And The Hard Way
Words: Kyle Callen
Photos: Brandon Bunch
As the UTV industry grows, there are more and more of you that are working on your rig in the garage, or out in the driveway. I’m not just talking about easy stuff like bolting on some shiny accessories, but getting dirty doing full services, playing with clutches and building more power. The thought of this excites me, as I hope the younger generations are in the garage learning how to work on things too. One thing that is commonly overlooked but quite easy to work on is the axle. It’s not the most prestigious job in the world, as a matter of fact once you touch CV grease, you will wonder why you decided to go the DIY route. But, the end result will be more knowledge of how your junk works, saving money and having a better end result.
Whether you have a torn CV boot, broken axle shaft, or shattered cage, the parts to fix this are readily available. Instead of throwing a complete axle assembly at it, consider taking the time to repair what you have. We had 2 axles that we needed to build with new shafts. These would become a front and rear spare for the Polaris RZR PRO XP 4 that we have outfitted with a Lonestar Racing long travel setup. Starting with brand new axles makes life a bit easier, but the process is the same. We were also fortunate enough to be in the neighborhood of All German Motorsports. Bryan (from AGM) has been playing with axles and CVs for more than two decades, so we figured he may be able to teach us a thing or two.
There are 2 different ways to tear these things apart, one is the easy way and the other… well it involves a cut-off wheel. The easy way involves the AGM Axle Jaws (Part Number AGM-ASJ-2126). I am not sure if it’s for ease of manufacturing, the cost, or just the engineers enjoying sitting back and laughing, but the clamps used to hold the CV boots in place are not the easiest to deal with. Using a pair of diagonal cutters, nip at the end of the clamp until it springs free. Once you have the clamps off, do yourself a favor and put them straight into the trash. Having new clamps for re-installation will guarantee a tight and secure fit. Once the CV boot is loose and slid to one side, clamp the axle shaft in the vise jaws. Don’t clamp them tight, but leave enough wiggle room to slide the shaft back and forth. Then slide the axle so the CV star is making solid contact with the steel ears of the AGM jaws. You essentially have a big slide hammer in your hands now. A few quick and stern pulls, and the CV joint will fall off in your hands without damaging any parts. This will give you access to all the parts to perform any maintenance or repairs.
Once everything is clean and repaired, going back together is just as easy. Use the jaws to secure the splined end. Push the axle into the star until the retaining clip is in its home, fill with grease and button it up. Then, clean up the mess you probably made with the CV grease.

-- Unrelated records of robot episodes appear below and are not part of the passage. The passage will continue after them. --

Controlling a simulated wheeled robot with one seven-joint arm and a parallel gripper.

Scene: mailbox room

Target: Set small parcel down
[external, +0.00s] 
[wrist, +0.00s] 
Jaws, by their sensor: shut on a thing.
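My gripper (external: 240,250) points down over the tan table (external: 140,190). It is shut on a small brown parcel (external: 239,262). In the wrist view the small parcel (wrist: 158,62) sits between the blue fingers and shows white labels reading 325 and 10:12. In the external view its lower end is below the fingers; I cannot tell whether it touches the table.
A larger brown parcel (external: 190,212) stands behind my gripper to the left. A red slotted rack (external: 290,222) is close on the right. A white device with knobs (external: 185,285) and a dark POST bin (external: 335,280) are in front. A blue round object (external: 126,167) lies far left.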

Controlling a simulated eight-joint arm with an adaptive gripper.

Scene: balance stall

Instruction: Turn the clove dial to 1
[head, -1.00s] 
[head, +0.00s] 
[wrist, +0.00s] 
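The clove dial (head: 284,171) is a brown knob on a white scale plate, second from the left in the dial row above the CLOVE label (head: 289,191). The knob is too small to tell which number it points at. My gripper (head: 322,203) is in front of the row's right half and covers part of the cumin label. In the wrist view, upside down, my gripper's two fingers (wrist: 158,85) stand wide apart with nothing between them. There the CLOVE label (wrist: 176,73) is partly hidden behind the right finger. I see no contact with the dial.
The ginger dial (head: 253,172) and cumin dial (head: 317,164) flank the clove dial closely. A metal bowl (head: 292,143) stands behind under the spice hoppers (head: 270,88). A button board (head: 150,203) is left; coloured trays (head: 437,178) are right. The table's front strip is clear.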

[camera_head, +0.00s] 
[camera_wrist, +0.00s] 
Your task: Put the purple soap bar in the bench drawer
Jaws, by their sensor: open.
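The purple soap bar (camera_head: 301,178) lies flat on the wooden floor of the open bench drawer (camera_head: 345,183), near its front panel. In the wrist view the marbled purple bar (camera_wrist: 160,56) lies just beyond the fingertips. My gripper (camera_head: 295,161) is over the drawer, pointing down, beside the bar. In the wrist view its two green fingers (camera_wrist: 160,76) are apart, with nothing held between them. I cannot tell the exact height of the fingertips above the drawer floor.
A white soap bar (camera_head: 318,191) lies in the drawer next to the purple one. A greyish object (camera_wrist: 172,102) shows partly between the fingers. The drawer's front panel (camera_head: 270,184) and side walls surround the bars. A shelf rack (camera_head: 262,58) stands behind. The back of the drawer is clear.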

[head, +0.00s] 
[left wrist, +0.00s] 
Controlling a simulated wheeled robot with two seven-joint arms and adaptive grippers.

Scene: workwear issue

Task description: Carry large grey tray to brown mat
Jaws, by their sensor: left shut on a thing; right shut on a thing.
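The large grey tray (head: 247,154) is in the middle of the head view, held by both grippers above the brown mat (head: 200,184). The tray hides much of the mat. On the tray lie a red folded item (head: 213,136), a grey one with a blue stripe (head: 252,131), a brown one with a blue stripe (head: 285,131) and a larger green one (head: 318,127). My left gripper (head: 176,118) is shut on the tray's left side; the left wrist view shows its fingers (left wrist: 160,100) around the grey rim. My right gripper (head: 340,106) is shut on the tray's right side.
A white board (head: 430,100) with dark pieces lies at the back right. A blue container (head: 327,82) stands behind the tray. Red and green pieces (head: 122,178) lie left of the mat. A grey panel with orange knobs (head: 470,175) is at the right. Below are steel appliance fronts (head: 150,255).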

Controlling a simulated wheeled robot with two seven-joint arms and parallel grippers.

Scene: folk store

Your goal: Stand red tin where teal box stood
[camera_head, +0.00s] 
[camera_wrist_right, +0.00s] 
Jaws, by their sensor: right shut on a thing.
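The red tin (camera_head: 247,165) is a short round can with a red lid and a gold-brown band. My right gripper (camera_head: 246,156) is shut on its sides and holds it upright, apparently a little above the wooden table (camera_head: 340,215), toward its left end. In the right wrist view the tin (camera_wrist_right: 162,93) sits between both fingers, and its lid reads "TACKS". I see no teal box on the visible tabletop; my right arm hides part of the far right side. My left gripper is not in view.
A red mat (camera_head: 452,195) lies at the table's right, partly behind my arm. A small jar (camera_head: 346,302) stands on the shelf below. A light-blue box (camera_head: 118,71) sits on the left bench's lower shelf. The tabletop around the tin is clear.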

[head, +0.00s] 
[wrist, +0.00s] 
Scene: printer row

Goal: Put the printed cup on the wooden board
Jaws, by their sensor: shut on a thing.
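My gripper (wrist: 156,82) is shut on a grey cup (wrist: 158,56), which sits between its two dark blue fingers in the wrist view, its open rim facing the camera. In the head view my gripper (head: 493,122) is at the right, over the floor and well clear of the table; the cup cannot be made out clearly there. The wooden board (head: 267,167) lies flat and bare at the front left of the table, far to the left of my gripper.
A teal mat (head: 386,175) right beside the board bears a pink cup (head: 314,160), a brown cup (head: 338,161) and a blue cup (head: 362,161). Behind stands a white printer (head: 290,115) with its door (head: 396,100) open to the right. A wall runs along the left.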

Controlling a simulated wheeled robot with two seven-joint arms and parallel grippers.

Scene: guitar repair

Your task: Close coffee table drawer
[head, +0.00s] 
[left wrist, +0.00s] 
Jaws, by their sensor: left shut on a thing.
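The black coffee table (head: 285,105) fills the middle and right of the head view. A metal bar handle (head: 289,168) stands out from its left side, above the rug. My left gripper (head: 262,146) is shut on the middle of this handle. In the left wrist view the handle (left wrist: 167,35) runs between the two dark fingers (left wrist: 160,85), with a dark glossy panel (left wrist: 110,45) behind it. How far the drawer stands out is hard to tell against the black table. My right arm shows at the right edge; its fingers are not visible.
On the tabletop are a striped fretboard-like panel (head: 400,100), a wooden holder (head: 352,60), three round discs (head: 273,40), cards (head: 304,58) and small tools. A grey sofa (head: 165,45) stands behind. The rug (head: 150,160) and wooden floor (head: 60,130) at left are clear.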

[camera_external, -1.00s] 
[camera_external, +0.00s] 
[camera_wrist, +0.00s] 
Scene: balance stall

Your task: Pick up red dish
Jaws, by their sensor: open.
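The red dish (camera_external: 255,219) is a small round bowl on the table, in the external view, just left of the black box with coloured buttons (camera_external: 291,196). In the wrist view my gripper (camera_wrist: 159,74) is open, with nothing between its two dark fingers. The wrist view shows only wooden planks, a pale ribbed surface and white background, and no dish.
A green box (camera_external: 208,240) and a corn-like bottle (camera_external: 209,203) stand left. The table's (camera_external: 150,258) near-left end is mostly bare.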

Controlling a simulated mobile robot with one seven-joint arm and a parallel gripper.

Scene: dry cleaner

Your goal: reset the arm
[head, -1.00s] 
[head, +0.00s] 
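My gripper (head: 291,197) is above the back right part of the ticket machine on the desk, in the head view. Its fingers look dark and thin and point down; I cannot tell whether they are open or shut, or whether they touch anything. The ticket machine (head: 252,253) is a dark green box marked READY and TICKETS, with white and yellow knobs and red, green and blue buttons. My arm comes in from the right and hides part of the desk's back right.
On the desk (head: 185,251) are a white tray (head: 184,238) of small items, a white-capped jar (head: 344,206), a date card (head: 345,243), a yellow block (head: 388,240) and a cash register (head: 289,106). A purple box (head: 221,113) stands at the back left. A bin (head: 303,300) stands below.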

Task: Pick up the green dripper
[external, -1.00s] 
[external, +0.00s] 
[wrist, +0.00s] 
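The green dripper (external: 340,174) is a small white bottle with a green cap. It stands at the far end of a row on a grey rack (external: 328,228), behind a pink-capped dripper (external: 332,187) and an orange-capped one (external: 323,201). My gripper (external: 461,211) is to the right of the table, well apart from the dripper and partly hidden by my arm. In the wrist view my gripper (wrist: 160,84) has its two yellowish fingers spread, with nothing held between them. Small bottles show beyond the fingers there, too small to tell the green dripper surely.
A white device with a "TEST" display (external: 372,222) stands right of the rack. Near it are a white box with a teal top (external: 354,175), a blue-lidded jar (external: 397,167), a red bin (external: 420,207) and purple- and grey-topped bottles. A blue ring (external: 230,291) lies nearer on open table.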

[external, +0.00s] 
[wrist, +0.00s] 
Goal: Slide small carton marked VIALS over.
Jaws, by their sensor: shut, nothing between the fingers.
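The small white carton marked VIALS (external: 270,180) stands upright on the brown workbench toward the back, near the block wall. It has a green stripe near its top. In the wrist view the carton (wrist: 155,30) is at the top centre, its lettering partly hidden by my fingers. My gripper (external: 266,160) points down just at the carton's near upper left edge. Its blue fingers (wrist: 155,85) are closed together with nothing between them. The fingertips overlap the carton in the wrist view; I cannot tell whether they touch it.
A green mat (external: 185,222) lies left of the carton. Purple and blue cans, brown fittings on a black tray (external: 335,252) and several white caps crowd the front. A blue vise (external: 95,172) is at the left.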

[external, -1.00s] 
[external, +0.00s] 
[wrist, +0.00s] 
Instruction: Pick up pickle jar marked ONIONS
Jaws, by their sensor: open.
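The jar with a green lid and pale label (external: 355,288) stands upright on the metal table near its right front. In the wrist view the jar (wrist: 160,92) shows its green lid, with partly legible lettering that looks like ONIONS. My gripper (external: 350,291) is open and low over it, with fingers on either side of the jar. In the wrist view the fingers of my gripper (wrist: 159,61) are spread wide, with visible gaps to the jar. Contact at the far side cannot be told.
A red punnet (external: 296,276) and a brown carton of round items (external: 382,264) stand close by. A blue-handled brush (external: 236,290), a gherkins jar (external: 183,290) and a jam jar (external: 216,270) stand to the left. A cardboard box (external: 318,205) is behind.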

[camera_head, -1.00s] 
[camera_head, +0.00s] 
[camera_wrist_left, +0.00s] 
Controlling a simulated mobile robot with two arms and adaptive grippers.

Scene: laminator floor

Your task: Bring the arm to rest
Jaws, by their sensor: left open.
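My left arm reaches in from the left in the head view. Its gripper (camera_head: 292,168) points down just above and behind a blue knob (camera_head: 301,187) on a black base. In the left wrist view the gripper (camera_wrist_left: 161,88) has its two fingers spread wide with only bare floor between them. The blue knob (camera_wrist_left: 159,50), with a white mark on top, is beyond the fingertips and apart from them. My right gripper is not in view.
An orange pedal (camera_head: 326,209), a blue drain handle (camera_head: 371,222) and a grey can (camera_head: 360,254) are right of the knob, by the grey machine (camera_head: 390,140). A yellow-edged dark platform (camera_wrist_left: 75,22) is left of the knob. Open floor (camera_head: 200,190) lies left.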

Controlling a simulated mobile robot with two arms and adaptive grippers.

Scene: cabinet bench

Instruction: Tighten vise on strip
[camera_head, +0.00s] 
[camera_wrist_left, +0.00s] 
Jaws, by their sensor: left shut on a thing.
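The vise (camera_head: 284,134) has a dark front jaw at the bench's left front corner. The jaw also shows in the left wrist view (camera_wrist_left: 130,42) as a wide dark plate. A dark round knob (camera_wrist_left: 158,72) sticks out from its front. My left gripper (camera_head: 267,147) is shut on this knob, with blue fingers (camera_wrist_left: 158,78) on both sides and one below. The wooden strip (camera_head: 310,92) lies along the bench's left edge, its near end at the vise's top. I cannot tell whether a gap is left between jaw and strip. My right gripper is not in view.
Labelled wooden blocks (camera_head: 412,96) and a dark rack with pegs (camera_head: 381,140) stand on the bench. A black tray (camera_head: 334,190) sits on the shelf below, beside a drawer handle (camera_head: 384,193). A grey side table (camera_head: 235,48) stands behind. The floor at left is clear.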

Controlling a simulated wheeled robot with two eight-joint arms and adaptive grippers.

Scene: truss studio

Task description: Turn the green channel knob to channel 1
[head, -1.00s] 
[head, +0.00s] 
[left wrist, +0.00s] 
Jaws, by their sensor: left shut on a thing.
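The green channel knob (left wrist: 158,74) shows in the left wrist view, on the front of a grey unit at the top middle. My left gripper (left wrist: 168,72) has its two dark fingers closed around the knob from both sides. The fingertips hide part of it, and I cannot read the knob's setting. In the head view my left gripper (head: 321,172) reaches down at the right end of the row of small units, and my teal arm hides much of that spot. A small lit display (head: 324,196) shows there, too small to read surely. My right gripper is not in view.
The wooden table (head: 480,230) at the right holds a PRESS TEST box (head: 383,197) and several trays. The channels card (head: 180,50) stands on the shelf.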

What happens when you have an axle that refuses to pop out with the slide hammer method? Well, this is rare, but the cut-off wheel becomes your friend. Remove the boot just like you did in the first scenario. Once the boot is slid back, firmly clamp the axle in the AGM jaws, leaving enough room to get your cut-off wheel as close to the CV star as possible without hitting it. Now you can go to town cutting your axle shaft off. This nets you the ability to flex the CV around the cup getting all the balls out. Once your balls are laying on the table, rotate the cage and star until you can get it out of the cup. Now you’ll want to clean and inspect everything very thoroughly. It all goes back together just like scenario A.
Replacing a broken axle shaft, star or cage is pretty easy and can save you a substantial amount of money. If you have a high mileage UTV, or a car that has lived a “rough” life, it’s also good to pull your axles apart, clean and inspect them. Packing in a 50/50 mix of Swepco 101 Molly and Bel-Ray Grease. This will insure that your high mileage axles will live on for a lot longer. Ten thousand plus miles can be fully expected out of these machines, no matter how hard you drive them. Preventative maintenance is the difference between a throw-away car and a ten thousand mile car.